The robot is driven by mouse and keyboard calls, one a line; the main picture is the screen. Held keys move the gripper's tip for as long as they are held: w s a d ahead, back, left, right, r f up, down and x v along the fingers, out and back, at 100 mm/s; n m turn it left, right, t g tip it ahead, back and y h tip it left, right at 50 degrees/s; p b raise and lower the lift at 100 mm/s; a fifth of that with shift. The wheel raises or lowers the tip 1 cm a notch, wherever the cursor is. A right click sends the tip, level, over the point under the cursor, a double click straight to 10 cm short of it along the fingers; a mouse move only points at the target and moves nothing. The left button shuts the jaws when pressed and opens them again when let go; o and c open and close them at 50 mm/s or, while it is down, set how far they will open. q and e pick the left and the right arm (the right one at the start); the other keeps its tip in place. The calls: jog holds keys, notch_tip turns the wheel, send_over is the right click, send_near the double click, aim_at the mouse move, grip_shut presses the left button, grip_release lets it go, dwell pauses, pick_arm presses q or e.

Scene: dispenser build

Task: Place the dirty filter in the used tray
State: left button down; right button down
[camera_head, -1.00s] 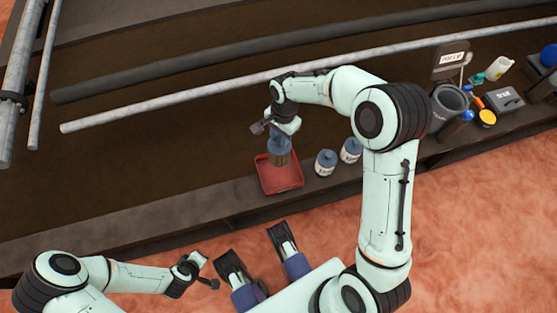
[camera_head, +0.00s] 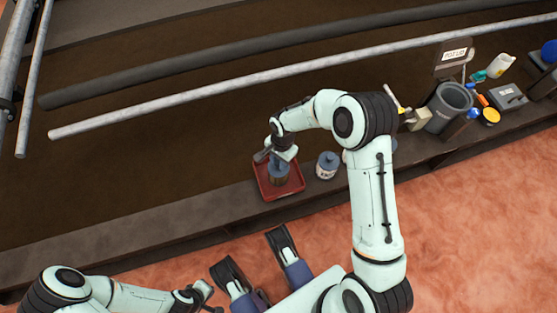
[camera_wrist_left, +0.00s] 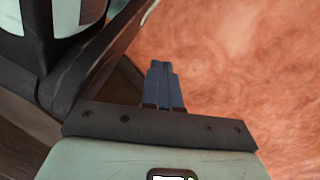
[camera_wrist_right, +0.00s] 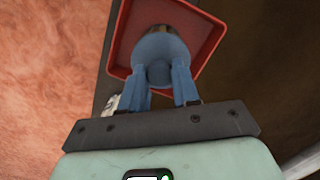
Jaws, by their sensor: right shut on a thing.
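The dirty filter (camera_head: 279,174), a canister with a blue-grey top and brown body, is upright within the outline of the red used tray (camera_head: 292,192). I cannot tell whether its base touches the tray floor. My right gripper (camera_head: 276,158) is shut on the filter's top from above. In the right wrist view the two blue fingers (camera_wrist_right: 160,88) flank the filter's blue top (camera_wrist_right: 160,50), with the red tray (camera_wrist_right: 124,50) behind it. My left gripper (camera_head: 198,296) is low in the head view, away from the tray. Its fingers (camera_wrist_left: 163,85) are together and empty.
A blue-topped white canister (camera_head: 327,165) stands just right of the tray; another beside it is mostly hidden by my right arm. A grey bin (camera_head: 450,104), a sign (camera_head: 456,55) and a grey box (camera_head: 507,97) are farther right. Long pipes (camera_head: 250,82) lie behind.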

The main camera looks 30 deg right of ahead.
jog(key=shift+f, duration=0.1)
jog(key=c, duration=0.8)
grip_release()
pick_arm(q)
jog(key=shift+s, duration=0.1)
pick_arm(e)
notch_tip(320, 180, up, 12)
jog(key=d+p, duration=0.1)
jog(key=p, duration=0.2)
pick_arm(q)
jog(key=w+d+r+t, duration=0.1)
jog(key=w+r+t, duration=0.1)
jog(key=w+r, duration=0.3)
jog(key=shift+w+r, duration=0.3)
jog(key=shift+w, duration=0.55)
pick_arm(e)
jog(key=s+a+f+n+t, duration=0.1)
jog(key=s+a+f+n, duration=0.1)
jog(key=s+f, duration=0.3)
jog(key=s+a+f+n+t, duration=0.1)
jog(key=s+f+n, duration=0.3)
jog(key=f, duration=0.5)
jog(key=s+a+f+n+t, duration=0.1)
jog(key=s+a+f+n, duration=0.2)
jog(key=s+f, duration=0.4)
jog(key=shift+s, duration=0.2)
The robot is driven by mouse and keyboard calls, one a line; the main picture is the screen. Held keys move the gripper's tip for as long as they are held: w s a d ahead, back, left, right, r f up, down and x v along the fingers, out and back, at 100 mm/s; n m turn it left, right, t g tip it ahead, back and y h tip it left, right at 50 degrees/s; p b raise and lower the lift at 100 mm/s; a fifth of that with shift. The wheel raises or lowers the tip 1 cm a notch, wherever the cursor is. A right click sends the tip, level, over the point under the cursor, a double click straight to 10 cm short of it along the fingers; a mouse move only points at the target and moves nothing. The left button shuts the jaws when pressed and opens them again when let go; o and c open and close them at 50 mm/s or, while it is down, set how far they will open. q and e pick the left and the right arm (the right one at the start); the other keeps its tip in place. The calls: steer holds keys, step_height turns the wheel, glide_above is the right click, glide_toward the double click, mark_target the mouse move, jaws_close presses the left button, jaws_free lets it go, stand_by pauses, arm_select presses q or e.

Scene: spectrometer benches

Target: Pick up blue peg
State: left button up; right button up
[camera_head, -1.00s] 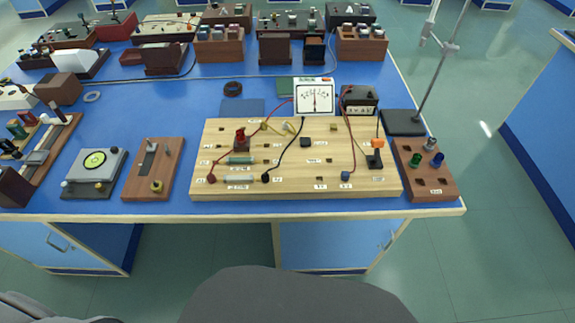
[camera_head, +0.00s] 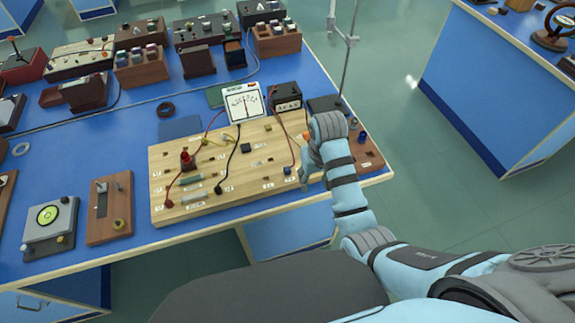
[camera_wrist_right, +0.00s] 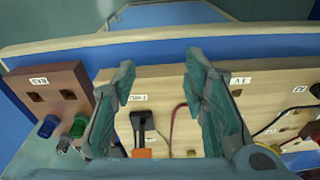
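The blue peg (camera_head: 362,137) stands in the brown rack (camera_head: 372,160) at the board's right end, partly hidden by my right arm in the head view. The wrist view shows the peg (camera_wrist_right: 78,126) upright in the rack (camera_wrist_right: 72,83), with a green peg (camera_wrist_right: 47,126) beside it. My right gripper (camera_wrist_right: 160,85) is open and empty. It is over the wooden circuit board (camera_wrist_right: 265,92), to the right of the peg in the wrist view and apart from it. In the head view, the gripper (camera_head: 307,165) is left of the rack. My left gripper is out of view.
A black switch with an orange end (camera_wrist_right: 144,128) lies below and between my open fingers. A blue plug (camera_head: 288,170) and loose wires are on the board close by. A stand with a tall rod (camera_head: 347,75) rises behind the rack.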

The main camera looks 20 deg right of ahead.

EXERCISE OBJECTIVE: Look for the word "State" in every line of the listing and copy the lines that have it.

SOLUTION:
State: left button down; right button down
State: left button up; right button up

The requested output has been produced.